기본 개념은 함수의 기울기(경사)를 구하여 기울기가 낮은 쪽으로 계속 이동시켜서 극값에 이를 때까지 반복시키는 것입니다.

비용 함수 (Cost Function 혹은 Loss Function)를 최소화하기 위해 반복해서 파라미터를 업데이트 해 나가는 방식입니다.

from IPython.display import Image
import numpy as np
import matplotlib.pyplot as plt
import warnings

# 경고 메시지 출력 표기 생략
warnings.filterwarnings('ignore')

Image(url='https://img.pngio.com/scikit-learn-batch-gradient-descent-versus-stochastic-gradient-descent-png-592_319.png')

샘플에 활용할 데이터 셋 만들기

def make_linear(w=0.5, b=0.8, size=50, noise=1.0):
    x = np.random.rand(size)
    y = w * x + b
    noise = np.random.uniform(-abs(noise), abs(noise), size=y.shape)
    yy = y + noise
    plt.figure(figsize=(10, 7))
    plt.plot(x, y, color='r', label=f'y = {w}x + {b}')
    plt.scatter(x, yy, label='data')
    plt.legend(fontsize=15)
    plt.show()
    print(f'w: {w}, b: {b}')
    return x, yy

x, y = make_linear(w=0.3, b=0.5, size=100, noise=0.01)

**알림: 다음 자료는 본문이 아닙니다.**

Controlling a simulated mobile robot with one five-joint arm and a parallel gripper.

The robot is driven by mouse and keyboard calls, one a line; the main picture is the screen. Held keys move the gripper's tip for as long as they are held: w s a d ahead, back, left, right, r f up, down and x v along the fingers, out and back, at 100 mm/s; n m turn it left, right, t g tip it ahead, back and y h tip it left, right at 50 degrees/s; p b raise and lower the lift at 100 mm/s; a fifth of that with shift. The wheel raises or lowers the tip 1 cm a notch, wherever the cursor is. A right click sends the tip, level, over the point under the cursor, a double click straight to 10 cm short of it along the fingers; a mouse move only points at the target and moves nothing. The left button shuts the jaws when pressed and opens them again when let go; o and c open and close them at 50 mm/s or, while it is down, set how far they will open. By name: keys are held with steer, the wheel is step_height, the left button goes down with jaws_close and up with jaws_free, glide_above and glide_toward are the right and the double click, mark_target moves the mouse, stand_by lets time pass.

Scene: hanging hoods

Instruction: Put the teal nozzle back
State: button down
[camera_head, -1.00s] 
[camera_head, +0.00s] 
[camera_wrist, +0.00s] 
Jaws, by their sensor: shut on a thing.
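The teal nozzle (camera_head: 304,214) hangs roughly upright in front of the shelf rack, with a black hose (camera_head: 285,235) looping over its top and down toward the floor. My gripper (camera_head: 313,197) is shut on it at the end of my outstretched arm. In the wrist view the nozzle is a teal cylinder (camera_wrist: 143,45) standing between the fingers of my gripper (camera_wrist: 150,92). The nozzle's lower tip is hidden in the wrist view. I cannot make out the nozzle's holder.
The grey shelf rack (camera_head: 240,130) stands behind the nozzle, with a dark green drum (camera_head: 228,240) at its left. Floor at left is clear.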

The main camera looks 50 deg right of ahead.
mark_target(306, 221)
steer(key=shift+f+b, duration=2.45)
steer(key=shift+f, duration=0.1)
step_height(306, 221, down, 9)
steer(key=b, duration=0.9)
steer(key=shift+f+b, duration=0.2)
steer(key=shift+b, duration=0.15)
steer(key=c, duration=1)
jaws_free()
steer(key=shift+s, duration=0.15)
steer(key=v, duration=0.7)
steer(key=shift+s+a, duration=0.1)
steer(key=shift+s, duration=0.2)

초기값 (Initializer)과 y_hat (예측, prediction) 함수 정의

w, b 값에 대하여 random한 초기 값을 설정해 줍니다.

w = np.random.uniform(low=0.0, high=1.0)
b = np.random.uniform(low=0.0, high=1.0)

y_hat은 prediction은 값 입니다. 즉, 가설함수에서 실제 값 (y)를 뺀 함수를 정의합니다.

# 코드를 입력해 주세요
y_hat =

오차(Error) 정의

Loss Function 혹은 Cost Function을 정의 합니다.

Loss (Cost) Function은 예측값인 y_hat과 y의 차이에 제곱의 평균으로 정의합니다.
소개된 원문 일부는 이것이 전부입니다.